A new architecture for a new year

In early January 2018, we completed a huge refactoring project, Project Spectre, designed to modernise the architecture behind CasperVend and CasperLet. This project was commenced in June 2017, in response to an increasing number of outages. Today, our systems are running faster and more reliably than ever before - what follows is our (technical) story.

CasperVend today is, by orders of magnitude, the biggest vending system in Second Life. We support tens of thousands of merchants and run millions of connected in-world entities.

It's not always been that way, though. We started with humble beginnings. When CasperVend first launched, HippoVend was king. We were running on a crappy shared hosting package. Over time, we've scaled to meet the ever increasing demands of our customers, first moving to virtual servers, and then later to dedicated hardware. As we've scaled, our architecture has tried to evolve too, but making large, sweeping changes on a live, established system is very difficult.

2017 was a difficult year for us. We started experiencing some large outages, the largest of which was 12 hours of downtime. Some of these outages were caused by our architecture not keeping up with demand. While our average uptime throughout the year was still a respectable 99.66%, the outages were obviously unacceptable. Such extended periods of downtime cause headaches for the merchants who put their trust in us.

The outages we experienced were caused by a variety of issues, including:

  • Our storage architecture being overloaded.
  • DDoS attacks.
  • Fiber cuts.
  • Server hardware failures
  • Datacenter power failures
  • Network failures

So, in June 2017, we launched Project Spectre, and began the gargantuan task of refactoring our systems with as minimal impact as possible. We had originally hoped to launch CasperLet 2.0 and CasperVend 3.0 as part of this refactor, but as the issue became more urgent, the goal-posts moved and we had to do something about the current system.

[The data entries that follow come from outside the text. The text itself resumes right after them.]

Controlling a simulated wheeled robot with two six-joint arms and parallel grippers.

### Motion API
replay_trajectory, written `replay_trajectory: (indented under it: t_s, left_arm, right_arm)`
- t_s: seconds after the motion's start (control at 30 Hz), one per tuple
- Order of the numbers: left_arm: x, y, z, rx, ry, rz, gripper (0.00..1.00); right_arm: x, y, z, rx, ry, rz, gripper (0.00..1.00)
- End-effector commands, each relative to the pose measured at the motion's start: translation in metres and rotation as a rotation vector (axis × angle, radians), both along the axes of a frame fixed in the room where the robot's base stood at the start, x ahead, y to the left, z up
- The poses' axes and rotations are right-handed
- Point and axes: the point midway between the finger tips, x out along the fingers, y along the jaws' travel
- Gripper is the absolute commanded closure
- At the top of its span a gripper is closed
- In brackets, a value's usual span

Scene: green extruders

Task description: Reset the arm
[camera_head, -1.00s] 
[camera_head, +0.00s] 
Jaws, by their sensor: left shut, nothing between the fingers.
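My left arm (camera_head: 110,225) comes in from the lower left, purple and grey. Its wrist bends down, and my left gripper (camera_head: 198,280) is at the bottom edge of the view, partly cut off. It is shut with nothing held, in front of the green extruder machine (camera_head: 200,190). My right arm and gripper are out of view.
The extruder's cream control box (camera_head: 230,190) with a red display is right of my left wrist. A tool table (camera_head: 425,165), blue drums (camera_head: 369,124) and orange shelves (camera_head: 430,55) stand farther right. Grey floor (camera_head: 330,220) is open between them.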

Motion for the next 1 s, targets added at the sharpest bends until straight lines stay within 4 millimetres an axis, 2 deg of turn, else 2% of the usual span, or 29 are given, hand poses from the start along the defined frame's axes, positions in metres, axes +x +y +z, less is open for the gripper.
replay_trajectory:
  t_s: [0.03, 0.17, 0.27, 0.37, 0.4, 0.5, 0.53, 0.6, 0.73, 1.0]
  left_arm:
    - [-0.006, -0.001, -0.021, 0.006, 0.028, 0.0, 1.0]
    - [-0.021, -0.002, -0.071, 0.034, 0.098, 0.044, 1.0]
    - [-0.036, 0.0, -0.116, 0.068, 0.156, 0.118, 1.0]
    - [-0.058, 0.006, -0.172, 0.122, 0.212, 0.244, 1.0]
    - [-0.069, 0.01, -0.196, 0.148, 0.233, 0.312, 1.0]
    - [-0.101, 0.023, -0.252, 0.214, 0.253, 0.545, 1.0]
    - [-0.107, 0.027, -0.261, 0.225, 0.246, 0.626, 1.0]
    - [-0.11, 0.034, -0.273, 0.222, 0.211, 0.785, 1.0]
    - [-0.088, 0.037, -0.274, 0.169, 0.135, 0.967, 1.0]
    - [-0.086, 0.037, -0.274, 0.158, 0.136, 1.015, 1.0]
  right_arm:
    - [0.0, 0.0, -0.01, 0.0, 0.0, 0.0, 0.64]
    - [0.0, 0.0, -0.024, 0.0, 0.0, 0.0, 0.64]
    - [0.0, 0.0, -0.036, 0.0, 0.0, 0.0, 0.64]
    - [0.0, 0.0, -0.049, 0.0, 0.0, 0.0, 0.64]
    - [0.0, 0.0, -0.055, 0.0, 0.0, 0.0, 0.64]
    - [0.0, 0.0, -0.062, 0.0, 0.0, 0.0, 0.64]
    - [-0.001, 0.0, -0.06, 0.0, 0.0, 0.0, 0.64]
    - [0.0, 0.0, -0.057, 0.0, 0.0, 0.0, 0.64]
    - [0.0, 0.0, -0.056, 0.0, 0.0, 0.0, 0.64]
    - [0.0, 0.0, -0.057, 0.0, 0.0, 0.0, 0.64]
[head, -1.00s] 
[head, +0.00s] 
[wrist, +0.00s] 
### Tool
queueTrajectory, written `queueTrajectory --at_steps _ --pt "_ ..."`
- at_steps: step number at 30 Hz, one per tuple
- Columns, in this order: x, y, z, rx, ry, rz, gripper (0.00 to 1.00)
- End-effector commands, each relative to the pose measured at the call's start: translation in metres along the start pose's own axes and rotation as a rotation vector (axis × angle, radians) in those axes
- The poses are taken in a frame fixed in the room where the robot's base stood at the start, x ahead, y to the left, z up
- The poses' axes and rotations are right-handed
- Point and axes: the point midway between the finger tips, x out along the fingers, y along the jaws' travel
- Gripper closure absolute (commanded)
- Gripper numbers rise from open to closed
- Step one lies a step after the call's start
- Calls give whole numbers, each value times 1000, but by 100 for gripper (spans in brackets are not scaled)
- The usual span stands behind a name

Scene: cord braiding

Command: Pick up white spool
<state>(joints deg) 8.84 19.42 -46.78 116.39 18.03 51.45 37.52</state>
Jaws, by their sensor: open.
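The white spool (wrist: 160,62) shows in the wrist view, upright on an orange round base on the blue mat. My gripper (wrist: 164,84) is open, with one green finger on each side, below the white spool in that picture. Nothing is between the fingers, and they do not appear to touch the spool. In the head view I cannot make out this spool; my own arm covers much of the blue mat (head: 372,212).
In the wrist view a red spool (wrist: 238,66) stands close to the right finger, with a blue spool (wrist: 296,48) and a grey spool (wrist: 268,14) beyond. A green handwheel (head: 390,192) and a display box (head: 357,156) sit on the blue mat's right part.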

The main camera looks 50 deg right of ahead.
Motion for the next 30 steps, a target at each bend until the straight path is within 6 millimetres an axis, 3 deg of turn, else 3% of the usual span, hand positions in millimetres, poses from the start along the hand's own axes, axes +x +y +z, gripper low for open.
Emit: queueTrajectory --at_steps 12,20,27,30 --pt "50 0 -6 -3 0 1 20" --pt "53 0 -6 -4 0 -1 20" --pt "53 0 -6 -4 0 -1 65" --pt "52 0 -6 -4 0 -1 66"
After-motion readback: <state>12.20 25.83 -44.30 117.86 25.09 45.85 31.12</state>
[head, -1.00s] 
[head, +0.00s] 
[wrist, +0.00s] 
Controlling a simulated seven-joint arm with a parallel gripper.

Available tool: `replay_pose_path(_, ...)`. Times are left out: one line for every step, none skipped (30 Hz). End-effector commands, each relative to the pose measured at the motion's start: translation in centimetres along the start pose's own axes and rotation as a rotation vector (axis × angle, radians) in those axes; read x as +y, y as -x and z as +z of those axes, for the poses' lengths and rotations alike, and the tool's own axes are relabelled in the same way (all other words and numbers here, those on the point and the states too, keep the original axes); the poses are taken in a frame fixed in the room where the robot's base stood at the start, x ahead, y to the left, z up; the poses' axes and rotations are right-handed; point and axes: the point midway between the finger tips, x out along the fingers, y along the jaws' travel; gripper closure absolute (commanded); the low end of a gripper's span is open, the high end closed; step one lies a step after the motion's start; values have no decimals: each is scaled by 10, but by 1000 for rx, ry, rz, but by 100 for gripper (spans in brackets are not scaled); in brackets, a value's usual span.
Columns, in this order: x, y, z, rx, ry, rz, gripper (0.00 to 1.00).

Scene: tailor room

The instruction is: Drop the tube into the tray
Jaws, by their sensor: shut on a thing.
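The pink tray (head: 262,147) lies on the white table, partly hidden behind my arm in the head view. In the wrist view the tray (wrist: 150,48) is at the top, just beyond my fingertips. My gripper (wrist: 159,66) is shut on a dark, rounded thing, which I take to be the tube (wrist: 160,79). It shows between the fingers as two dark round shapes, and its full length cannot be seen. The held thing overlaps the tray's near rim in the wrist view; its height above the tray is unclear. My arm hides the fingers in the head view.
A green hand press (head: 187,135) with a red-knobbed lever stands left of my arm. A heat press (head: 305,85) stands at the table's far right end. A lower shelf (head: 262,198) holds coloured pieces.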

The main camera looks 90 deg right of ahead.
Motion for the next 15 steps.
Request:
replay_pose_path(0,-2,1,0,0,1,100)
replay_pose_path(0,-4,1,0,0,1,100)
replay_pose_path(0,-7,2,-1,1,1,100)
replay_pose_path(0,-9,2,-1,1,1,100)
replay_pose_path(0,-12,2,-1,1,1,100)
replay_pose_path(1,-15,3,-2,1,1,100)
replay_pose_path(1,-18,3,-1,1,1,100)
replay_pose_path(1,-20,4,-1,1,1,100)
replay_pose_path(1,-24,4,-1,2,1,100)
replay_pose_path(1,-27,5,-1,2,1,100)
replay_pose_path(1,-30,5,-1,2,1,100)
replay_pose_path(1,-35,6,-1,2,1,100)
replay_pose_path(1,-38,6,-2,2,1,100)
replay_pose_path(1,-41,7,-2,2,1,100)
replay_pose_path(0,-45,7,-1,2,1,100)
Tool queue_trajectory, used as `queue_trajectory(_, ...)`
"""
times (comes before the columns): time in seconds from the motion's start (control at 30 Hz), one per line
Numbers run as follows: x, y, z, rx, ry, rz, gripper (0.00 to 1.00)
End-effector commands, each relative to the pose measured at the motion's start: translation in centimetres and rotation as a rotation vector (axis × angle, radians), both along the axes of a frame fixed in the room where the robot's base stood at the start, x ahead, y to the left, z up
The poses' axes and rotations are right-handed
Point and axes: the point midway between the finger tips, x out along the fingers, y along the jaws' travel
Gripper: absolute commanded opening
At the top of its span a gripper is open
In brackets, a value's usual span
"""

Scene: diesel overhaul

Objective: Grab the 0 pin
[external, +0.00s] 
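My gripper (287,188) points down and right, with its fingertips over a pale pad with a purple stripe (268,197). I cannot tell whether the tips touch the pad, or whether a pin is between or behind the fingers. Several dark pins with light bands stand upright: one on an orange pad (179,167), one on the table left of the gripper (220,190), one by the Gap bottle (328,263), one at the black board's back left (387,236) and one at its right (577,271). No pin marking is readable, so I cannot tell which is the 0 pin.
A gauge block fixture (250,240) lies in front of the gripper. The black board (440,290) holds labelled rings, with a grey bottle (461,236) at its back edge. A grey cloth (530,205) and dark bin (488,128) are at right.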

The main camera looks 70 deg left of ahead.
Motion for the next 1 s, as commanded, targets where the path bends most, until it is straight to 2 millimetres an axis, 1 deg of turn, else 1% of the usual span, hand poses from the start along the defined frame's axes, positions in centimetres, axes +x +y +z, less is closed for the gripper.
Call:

First, we tackled our storage cluster. Between 2012 and late 2017 we were using NAS storage and php_dio file locking to synchronise our vendor and rental unit data between servers. In late 2017 we appeared to reach the limits of what NFS can handle, which caused kernel panics, and this caused an increasing frequency of short outages. We started migrating our data to a MongoDB replica set. This was nearly 1TB of data, and the php_dio file locking was used extensively throughout our framework. In early January 2018, we moved the last component to our new MongoDB storage cluster. The new cluster has been flawless in its performance, and can be easily scaled up as needed.

But what about the other causes? The longest (12 hour) outage was caused by a sustained DDoS attack on our systems. As part of Project Spectre, we migrated our systems to new, incredibly fast NVMe servers. However, we didn't just move machines, we separated our public-facing websites from the inworld components. Our in-world systems are now 100% isolated from the rest of the world, and are only accessible from our in-world scripts. This makes a DDoS attack impossible.

Our datacenter partners OVH have been hard at work eliminating the possibility of outages caused by fiber cuts, too. Back in 2015, there was only a single main trunk leading to the relatively new datacenter in Beauharnois, Canada. This line was cut twice in 2015, giving us downtime in May and November. Since that time, OVH has installed a new redundant northern route and two southern routes. It's incredibly unlikely that all four routes will be cut at the same time, so this issue can be considered to be gone.

Issues with server hardware failures are also being addressed. Every part of our inworld framework is now doubled up on duplicate hardware. We've got two application servers, two database servers, and two webservers. If one of the servers fails, traffic will automatically be directed to the secondary server.

There could still be outages caused by power and network connectivity issues within the datacentre. These are pretty much unavoidable. However, they don't happen often, and tend to be fixed very quickly. We've only been impacted by one power failure within the 8 years we've been operating, and that was resolved within 29 minutes.

It's been a hard slog, but I am finally very happy that we are able to provide a rock-solid service from here on out. Now I can focus on the next generations of CasperVend and CasperLet, as well as many more exciting projects to come.

Much love!

~Casper